I never planned on being a fiddler. And certainly not a bandleader, composer, vocalist, and singer-songwriter. My goal was to get into the string section of a symphony orchestra and to teach violin lessons on the side if I was lucky.

I had the privilege of studying classical violin with a wonderful teacher in Austin, Bill Dick, who started a brief pilot program teaching Suzuki violin lessons to kindergarteners the same year I went into kindergarten. When I heard those squawking violins down the hall at Casis Elementary School, I knew I had to join them. I begged my mother to get me a violin. Twelve years of violin lessons and many sore fingers later, I was accepted to the Oberlin Conservatory of Music, in Ohio, on a full ride scholarship in 1996.

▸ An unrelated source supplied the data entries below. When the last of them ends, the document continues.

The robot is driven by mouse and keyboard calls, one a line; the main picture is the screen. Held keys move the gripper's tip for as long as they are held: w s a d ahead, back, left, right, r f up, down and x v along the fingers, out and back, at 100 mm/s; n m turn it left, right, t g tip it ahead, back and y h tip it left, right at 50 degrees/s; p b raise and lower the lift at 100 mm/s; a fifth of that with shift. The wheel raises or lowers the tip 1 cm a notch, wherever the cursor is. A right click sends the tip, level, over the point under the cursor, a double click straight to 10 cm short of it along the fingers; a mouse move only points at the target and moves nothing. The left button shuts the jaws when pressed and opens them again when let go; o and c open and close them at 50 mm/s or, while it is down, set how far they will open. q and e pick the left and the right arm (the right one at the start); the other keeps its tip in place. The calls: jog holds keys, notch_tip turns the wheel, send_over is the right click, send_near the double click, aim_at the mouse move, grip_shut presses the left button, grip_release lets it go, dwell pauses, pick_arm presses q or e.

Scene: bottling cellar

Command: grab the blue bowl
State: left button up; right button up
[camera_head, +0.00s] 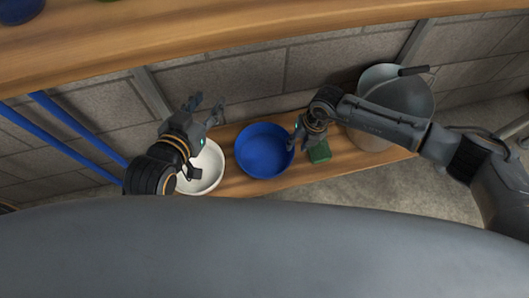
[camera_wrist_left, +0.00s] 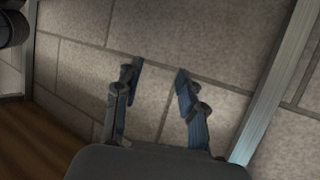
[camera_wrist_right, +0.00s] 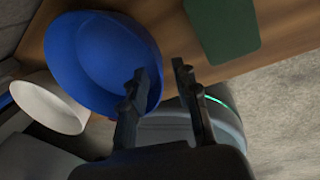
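The blue bowl (camera_head: 264,150) stands upright on the low wooden shelf, between the white bowl and a green block. It also shows at the upper left of the right wrist view (camera_wrist_right: 95,55). My right gripper (camera_head: 297,138) is at the bowl's right rim. In the right wrist view its fingers (camera_wrist_right: 156,72) are apart, with one finger overlapping the bowl's edge and part of the rim showing between them. I cannot tell whether they touch it. My left gripper (camera_head: 206,104) is open and empty above the white bowl, its fingers (camera_wrist_left: 160,70) facing the block wall.
The white bowl (camera_head: 207,169) is left of the blue bowl. The green block (camera_head: 319,152) is close beside my right gripper. A metal pot (camera_head: 405,95) stands at the right. An upper wooden shelf (camera_head: 250,22) overhangs. Blue bars (camera_head: 78,127) run at the left.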

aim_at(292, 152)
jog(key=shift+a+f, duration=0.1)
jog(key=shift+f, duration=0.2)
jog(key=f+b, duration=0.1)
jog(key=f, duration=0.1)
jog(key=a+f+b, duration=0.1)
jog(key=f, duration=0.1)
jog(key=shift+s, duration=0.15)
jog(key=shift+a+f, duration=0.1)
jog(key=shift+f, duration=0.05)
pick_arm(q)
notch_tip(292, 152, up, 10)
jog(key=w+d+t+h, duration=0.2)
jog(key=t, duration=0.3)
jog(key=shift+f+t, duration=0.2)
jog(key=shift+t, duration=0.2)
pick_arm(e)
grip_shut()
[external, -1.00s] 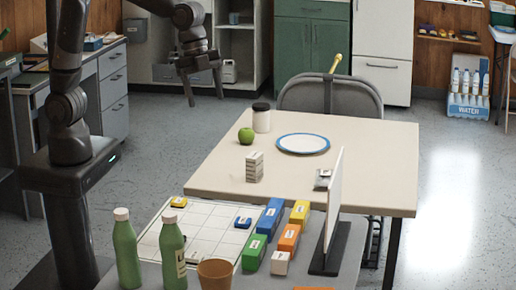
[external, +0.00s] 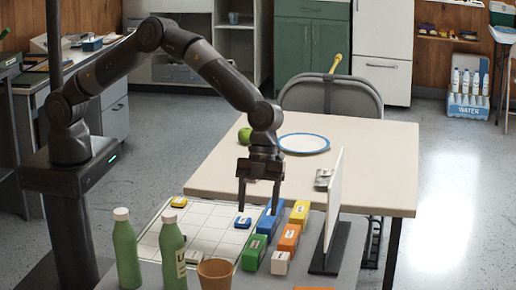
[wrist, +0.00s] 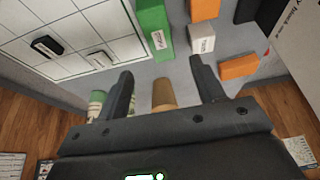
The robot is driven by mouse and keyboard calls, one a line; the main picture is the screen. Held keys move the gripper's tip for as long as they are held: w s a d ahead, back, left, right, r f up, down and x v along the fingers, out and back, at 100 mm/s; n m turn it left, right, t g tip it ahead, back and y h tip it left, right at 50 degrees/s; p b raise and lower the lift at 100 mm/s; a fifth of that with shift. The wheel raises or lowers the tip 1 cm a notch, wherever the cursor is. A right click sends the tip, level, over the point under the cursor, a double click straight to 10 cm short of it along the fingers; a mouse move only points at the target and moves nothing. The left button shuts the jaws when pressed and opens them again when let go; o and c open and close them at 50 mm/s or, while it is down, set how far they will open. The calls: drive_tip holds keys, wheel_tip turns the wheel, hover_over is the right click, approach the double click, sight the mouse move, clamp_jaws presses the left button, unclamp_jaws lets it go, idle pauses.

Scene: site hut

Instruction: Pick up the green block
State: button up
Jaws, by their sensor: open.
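The green block (external: 254,252) lies on the grey front table, beside the white gridded board, with a small white label on it. It also shows at the top of the wrist view (wrist: 152,28), ahead of my fingertips. My gripper (external: 258,207) points down, open and empty, above the row of blocks near the blue block (external: 267,222). Its two fingers (wrist: 161,70) are spread wide in the wrist view, with nothing between them touching either finger. The green block is apart from the fingers.
Orange (external: 289,238), yellow (external: 300,211) and white (external: 280,263) blocks stand close on the right. An upright white panel (external: 333,205) is farther right. Green bottles (external: 126,250) and a brown cup (external: 215,275) stand in front. The gridded board (external: 200,228) is mostly clear.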

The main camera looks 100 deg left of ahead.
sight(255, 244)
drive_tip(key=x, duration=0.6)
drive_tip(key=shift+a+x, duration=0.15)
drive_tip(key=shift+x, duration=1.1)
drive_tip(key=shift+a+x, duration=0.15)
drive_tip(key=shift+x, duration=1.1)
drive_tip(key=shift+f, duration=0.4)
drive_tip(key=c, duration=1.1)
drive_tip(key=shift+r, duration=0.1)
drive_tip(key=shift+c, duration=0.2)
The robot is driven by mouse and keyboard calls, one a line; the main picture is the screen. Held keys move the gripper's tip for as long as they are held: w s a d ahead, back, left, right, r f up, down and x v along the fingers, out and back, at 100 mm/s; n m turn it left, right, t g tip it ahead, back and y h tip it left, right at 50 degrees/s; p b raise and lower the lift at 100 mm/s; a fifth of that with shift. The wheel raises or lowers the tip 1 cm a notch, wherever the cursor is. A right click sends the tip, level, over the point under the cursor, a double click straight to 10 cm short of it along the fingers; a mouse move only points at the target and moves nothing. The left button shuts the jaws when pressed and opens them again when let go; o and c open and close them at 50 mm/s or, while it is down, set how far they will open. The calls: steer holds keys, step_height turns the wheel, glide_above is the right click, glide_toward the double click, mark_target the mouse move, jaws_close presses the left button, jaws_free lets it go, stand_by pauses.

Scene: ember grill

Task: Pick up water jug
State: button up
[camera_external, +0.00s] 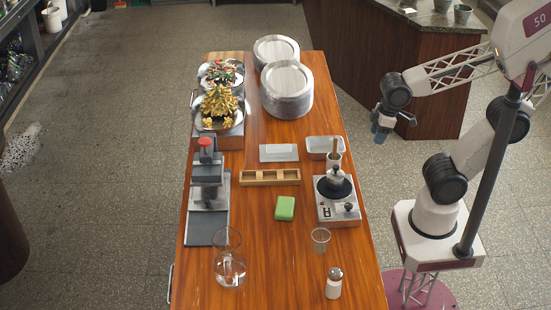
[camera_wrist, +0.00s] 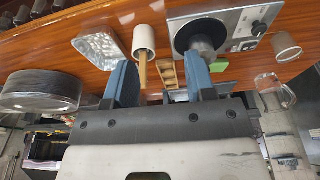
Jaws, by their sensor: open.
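The water jug appears to be the clear glass vessel (camera_external: 229,265) standing upright near the front left of the wooden table. In the wrist view a clear glass jug with a handle (camera_wrist: 274,95) shows at the right. My gripper (camera_external: 381,131) hangs in the air off the table's right side, far from the jug and toward the back. In the wrist view its two blue fingers (camera_wrist: 159,65) are spread apart with nothing held between them.
The wooden table (camera_external: 270,250) also holds a small burner (camera_external: 336,209), a clear cup (camera_external: 320,240), a shaker (camera_external: 334,285), a green sponge (camera_external: 285,208), a wooden tray (camera_external: 270,177) and a press (camera_external: 207,180). Stacked plates (camera_external: 287,88) stand farther back. Bare wood lies right of the jug.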

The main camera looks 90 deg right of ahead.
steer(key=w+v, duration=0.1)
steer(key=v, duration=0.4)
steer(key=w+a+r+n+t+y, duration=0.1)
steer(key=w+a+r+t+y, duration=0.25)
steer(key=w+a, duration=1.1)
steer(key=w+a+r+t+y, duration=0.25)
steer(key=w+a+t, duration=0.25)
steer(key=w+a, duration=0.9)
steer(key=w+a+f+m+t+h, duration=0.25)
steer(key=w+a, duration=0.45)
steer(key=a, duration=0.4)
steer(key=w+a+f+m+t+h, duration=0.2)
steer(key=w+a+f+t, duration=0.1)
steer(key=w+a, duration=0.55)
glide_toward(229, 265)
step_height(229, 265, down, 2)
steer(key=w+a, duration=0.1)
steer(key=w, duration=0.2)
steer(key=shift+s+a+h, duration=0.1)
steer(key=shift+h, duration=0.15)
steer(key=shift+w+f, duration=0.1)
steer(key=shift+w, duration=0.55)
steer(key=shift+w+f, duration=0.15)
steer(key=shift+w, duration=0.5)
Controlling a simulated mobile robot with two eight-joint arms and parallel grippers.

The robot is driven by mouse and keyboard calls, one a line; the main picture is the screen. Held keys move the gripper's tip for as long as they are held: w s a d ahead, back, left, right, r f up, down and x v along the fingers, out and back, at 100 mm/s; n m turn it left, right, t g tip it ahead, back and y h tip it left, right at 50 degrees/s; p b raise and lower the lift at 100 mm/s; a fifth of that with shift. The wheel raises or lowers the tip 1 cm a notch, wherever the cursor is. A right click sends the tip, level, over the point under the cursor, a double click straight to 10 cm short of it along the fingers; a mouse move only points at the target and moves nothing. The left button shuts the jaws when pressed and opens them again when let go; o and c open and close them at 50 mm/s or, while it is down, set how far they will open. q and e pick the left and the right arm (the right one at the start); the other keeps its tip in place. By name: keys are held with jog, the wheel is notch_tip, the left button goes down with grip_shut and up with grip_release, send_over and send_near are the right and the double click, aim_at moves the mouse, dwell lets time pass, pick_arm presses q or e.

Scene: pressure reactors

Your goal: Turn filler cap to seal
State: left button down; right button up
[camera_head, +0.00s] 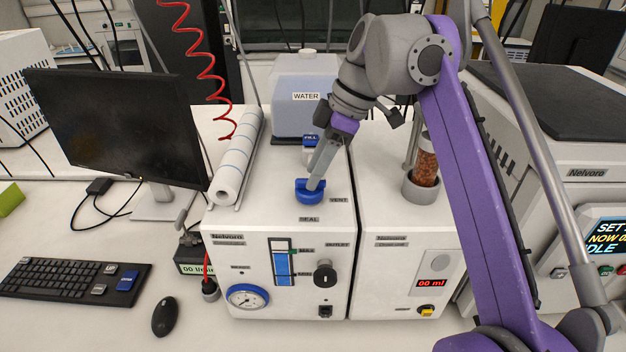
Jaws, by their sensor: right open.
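The blue filler cap (309,195) sits on top of the white left-hand unit, between a VENT label on its right and a SEAL label in front of it. My right gripper (314,184) reaches down from the upper right, with its fingertips at the cap's raised grip. It is open; the fingers overlap in this view, so I cannot tell whether they touch the cap. They hide part of the cap's top. My left gripper is not in view.
A WATER tank (305,112) stands behind the cap. A white paper roll (236,160) lies to the left, near the monitor (115,120). A holder with a jar of brown granules (425,165) stands on the right-hand unit. A red coiled hose (205,65) hangs at upper left.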

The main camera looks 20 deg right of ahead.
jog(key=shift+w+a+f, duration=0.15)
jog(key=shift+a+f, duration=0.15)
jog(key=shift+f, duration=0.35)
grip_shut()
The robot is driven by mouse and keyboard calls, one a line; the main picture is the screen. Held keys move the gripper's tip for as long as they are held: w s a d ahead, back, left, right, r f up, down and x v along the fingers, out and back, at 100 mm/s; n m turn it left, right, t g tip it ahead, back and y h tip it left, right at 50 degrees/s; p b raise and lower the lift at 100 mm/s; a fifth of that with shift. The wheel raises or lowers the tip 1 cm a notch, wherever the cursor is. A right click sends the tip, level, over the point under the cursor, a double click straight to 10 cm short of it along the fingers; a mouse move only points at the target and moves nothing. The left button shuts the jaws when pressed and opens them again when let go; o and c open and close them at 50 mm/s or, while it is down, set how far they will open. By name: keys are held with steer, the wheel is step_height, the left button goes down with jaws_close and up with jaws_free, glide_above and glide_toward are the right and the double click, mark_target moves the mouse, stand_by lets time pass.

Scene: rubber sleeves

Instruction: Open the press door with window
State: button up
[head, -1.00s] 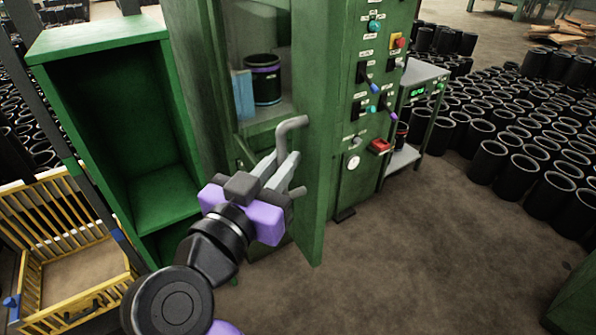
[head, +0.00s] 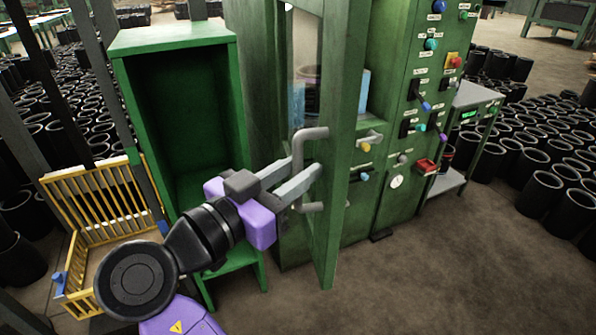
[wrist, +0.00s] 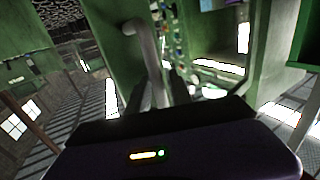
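The press door with window (head: 340,150) stands ajar and is seen nearly edge-on in the head view. Its narrow window (head: 306,60) shows part of the press inside. The grey bar handle (head: 298,150) is on the door's left face. My gripper (head: 305,168) reaches it from the left, with one finger on each side of the bar. In the wrist view the handle (wrist: 152,50) runs down between the fingertips (wrist: 160,92), which look closed against it. The exact contact is partly hidden.
An open green cabinet (head: 235,100) stands left of the press, close to my arm. A yellow crate (head: 85,195) is at the lower left. The control panel (head: 425,75) and a small side table (head: 470,97) are to the right. Floor in front is clear.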

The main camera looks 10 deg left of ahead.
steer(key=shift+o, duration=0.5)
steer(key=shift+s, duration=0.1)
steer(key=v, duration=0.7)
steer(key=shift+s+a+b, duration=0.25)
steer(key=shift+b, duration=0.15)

All of this seemed to be pointing me toward a career in classical music. But instead of heading to the Oberlin practice rooms that first semester to work on études, scales, and concertos, I found myself sitting in my musty dorm room, listening to Texas country icons for hours on the stereo’s CD player: Willie Nelson, Townes Van Zandt, Lucinda Williams, Robert Earl Keen, and Lyle Lovett. All I wanted to do was fiddle along with those great albums. Growing up with a father who was a Texas singer-songwriter [David Rodriguez], I often took this music for granted. But ultimately it took a big move across the country for me to realize how lucky I was to have grown up in a music town like Austin—and to realize just how much Texas music meant to me and how remarkable it was.

Around that time, Lyle Lovett, a family friend, got in touch and asked me to come to a show he was playing nearby in Cleveland—and to bring my violin to his sound check that afternoon! He’d never heard me play, but I think he was genuinely curious about it. I showed up, palms sweating, and his Large Band asked me to sit in on the fastest, swinging-est, hardest-to-just-wing-it song in their repertoire, “That’s Right (You’re Not From Texas).” Then came time for my solo, and . . . I was terrible. I had zero groove, and I was probably playing in the wrong key. I had no idea how to improvise over a swing tune, and I was mortified. Lyle and the band were extremely gracious about it, but they sure didn’t invite me to sit in at the actual gig.

Later that night I watched in awe as Lyle’s fiddler at the time, Andrea Zonn, and the rest of the band accompanied his masterful songs. At that moment, I knew that I wanted to be up there doing what they were doing. I wanted to learn how to accompany and elevate a song and to play music written in my own era. I wanted to play Texas music. I had no idea that would lead me to where I am now, but I’m grateful for every twist and turn. Even the sound checks that embarrassed the hell out of me.